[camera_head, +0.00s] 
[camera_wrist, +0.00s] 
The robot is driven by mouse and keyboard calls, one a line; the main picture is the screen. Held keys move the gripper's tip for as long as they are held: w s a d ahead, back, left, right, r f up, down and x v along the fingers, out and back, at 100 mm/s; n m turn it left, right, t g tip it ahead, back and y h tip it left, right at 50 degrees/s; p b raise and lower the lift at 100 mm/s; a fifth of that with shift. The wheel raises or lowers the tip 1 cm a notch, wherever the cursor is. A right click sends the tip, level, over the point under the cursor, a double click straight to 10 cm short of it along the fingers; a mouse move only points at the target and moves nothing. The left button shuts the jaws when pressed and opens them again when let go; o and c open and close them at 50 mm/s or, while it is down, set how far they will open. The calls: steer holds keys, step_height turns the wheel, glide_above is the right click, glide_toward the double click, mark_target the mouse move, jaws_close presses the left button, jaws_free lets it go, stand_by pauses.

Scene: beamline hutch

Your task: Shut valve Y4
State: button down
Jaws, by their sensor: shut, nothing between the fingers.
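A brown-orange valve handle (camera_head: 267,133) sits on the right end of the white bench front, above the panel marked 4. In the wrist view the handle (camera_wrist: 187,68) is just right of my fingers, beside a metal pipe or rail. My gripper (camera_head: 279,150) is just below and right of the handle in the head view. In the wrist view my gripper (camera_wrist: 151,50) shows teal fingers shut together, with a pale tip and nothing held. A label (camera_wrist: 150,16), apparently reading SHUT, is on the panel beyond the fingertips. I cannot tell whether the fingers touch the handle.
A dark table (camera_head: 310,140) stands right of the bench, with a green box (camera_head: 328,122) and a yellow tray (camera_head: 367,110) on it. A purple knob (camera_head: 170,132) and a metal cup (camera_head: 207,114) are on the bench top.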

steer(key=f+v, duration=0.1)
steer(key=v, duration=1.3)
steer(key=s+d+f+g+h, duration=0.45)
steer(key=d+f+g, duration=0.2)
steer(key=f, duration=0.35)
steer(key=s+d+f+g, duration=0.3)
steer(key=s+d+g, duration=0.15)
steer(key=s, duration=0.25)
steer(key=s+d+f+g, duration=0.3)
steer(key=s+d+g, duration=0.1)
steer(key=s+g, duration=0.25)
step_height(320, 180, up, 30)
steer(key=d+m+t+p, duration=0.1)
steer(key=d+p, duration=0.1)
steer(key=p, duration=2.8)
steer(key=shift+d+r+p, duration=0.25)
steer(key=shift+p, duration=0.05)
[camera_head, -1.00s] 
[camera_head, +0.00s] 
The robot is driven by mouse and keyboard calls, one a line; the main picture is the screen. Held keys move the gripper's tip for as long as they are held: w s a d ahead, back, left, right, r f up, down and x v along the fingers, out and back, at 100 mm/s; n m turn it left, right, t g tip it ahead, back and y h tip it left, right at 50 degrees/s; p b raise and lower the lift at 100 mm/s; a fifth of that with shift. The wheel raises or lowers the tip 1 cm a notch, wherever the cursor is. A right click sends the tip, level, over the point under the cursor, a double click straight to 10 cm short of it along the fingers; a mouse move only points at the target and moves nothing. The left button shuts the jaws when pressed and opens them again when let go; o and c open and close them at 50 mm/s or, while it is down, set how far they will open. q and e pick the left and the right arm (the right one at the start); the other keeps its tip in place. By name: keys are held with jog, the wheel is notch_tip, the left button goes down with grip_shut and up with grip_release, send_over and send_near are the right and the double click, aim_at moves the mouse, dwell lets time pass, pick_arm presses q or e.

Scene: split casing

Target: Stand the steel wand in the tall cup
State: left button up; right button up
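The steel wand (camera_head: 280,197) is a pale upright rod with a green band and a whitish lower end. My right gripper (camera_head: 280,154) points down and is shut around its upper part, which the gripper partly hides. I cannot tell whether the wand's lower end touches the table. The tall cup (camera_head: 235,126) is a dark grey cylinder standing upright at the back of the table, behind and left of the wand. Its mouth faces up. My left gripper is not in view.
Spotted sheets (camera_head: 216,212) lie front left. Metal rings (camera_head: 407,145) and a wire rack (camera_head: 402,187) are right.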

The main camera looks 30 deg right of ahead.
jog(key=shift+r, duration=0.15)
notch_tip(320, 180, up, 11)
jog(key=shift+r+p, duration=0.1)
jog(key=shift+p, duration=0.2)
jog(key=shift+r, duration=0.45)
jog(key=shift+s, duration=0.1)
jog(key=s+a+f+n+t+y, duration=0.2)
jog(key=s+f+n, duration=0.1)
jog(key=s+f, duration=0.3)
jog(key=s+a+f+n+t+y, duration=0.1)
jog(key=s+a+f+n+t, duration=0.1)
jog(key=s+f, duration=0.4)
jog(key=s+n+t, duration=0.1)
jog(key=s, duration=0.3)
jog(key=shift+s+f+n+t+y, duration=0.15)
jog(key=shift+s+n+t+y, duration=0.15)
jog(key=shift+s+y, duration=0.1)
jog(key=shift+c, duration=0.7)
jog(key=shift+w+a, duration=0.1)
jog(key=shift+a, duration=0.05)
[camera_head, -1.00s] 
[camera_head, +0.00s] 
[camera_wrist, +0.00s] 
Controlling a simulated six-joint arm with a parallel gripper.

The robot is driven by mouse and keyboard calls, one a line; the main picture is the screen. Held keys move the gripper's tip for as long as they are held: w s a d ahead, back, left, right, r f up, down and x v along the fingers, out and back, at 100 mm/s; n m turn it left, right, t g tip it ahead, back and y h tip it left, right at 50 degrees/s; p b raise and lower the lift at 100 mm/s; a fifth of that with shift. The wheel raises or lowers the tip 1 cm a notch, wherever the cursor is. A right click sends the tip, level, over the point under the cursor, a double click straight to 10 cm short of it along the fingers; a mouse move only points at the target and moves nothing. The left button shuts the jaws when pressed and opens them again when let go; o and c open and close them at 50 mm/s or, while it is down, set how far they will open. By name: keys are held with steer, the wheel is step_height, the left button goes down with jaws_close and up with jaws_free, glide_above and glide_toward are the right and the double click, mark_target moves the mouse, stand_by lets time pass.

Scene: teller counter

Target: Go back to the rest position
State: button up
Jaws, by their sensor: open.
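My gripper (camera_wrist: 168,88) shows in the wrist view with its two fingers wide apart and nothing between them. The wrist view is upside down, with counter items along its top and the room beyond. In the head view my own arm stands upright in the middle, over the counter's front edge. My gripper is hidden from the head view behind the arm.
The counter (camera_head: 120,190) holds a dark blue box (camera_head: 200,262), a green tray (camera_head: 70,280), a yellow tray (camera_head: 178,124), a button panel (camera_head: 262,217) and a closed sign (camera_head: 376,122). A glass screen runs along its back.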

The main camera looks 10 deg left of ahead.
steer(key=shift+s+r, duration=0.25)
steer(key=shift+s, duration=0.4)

* AIM OF THE EXERCISE: Pull every line containing "Scene" out of the data above.

* THE COMPLETED TASK:
Scene: beamline hutch
Scene: split casing
Scene: teller counter

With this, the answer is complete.